Essa newsletter continua gratuita, mas, se você gosta dela, considere apoiá-la. É baratinho, e significa muito. Colaboradores tem acesso ao Clube Nevoeiro, um clube de leitura mensal que acontece via Zoom, às 19h. A partir de janeiro, assinantes pagos também recebem uma edição mensal que acompanhará o processo criativo do meu próximo romance.
1.
Atrito. Guarde essa palavra enquanto eu me desloco de Mendocino, Califórnia, até o box 64 de uma CTI em Porto Alegre. Dirijo por estradas que cortam povoadinhos sorridentes e pego um voo para Chicago e compro meias e um cobertor no aeroporto, onde me enrolo num canto e tento meditar, mas toda a porra da prática é baseada na respiração, e lá estou eu de novo fundida à minha mãe: como vou ficar nesse jogo mental de inspira-expira enquanto ela está sob ventilação mecânica? Há muito tempo para gastar, e ele precisa correr suave. Fatiar o tempo. Moer em pedacinhos que doem menos. Puxo papo com um casal – sou eu mesmo? –, e sabe-se lá como paramos em Lolita, o livro favorito dele. Em São Paulo, depois de duas noites em aviões, perco o último voo. Me mandam para um hotel. Atrito. Ele chega devagarinho assim que o ambiente urbano me envolve. O que me assusta, o que me causa desconforto, é o que eu já conheço e deixei para trás. Entro no box 64 depois de exatas 47 horas desde que fechei a porta de casa.
2.
Alguns dias antes disso, eu estava caminhando por um bosque de quinhentos e poucos hectares chamado Montgomery Woods. Um vapor gelado entrava pela minha garganta. O silêncio era macio e denso como num cubículo à prova de som. Há árvores milenares ali, as maiores da região, espalhadas em um tapete de samambaias e trevos. Entre 1999 e 2004, uma dessas sequoias-vermelhas foi considerada o indíviduo mais alto do mundo; para protegê-la, a árvore em questão nunca foi marcada, pois há gente maluca sempre disposta a fazer o pior, como aquele adolescente que cortou um sicômoro centenário icônico em outubro desse ano, na Inglaterra.
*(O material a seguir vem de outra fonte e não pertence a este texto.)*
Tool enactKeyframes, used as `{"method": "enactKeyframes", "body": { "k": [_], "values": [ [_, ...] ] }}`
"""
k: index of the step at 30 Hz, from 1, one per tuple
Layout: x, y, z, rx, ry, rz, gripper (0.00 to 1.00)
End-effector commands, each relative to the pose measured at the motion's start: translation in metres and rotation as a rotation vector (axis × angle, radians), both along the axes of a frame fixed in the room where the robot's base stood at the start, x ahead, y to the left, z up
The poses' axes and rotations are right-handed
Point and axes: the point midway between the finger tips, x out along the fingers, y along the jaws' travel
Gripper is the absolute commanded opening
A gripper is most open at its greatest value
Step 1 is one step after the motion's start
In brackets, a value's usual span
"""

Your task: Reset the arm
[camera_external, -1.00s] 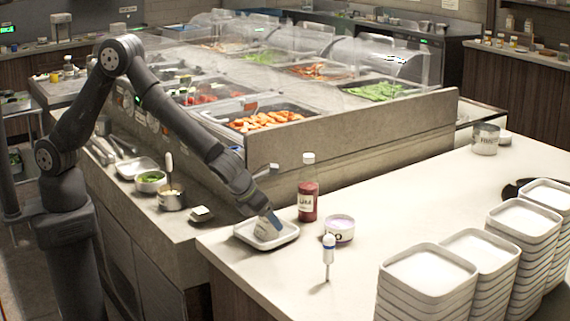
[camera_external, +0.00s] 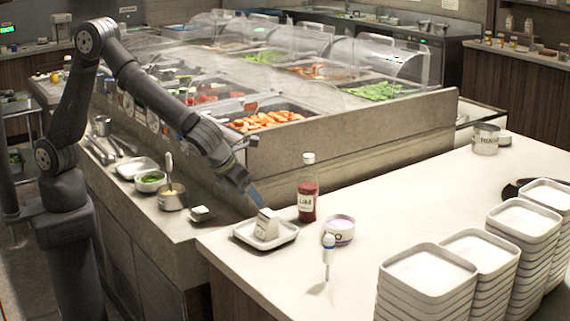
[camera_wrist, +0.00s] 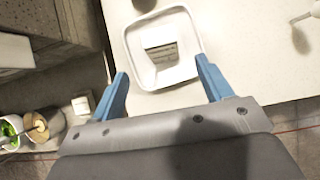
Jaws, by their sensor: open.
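My gripper (camera_external: 254,196) is open and empty, above and slightly behind a white square tray (camera_external: 246,238) on the counter. In the wrist view its two blue fingers (camera_wrist: 163,91) are spread wide on either side of the tray's near edge. A small whitish block-like item (camera_external: 266,225) stands in the tray, apart from the fingers. In the wrist view the item (camera_wrist: 160,52) lies beyond the fingertips, inside the tray rim (camera_wrist: 196,33).
A red sauce bottle (camera_external: 308,192), a small purple-white tub (camera_external: 339,230) and an upright blue-white utensil (camera_external: 328,257) stand right of the tray. Stacks of white trays (camera_external: 428,272) fill the front right. The food bar's wall (camera_external: 350,142) rises behind. The middle counter is clear.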

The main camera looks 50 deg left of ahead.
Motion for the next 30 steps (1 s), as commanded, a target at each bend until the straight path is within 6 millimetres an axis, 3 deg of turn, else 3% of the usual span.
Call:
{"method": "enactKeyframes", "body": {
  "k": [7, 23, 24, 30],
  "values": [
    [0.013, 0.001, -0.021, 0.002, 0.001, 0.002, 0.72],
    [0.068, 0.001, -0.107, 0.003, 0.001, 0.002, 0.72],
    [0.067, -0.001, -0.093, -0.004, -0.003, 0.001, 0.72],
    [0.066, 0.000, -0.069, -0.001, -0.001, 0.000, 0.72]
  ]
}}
Faz muitos meses que estou trabalhando na tradução de um romance ambicioso sobre árvores. Quase todos os personagens, com vidas muito distintas umas das outras, espalhados por todos os Estados Unidos, vão acabar se encontrando na luta pela preservação das gigantes do noroeste do Pacífico, essa região onde escolhi morar. Foi uma tradução que aceitei fazer por uma espécie de chamado que ultrapassa a razão – talvez eu fale sobre isso outra hora –, mas o que interessa agora é que esse livro me fez ser capaz de ver melhor.
É engraçado como você costuma ver só aquilo que a linguagem já tocou. Sem a linguagem, talvez você entenda tudo como uma massa disforme de confusão. E, entendendo tudo como uma massa disforme de confusão, é provável que você não dê muita importância para aquilo. Um “passarinho” é apenas ruído de fundo. Um “sanhaço” ou uma “cambacica” são imediatamente alçados ao primeiro pano.
3.
É mais do que não dar importância. É ter medo. É querer destruir.
4.
Um trecho do romance em questão, Overstory, do Richard Powers, sobre uma floresta de sequoias:
É possível perdoar uma pessoa que, diante daquele apodrecimento glorioso, pense que velho signifique decadente, que esses grossos tapetes de decomposição são cemitérios de celulose que precisam de um machado rejuvenescedor.
Ela entende porque a espécie dela irá sempre temer esses matos densos e sufocados, onde a beleza das árvores solitárias dá lugar a algo amontoado, assustador e insano. Quando as fábulas se tornam apavorantes, quando os filmes de assassinos em série alcançam o horror primitivo, é aqui que as crianças condenadas e os adolescentes rebeldes precisam vagar.
5.
Meu horror costuma ser moderno, não primitivo. Quem acompanha essa Nevoeiro há algum tempo talvez lembre do tal desenho que fiz no jardim de infância que respondia à pergunta da professora: Do que você tem medo? Enquanto os colegas desenhavam leões, cobras, monstros, vampiros, eu desenhei uma tomada.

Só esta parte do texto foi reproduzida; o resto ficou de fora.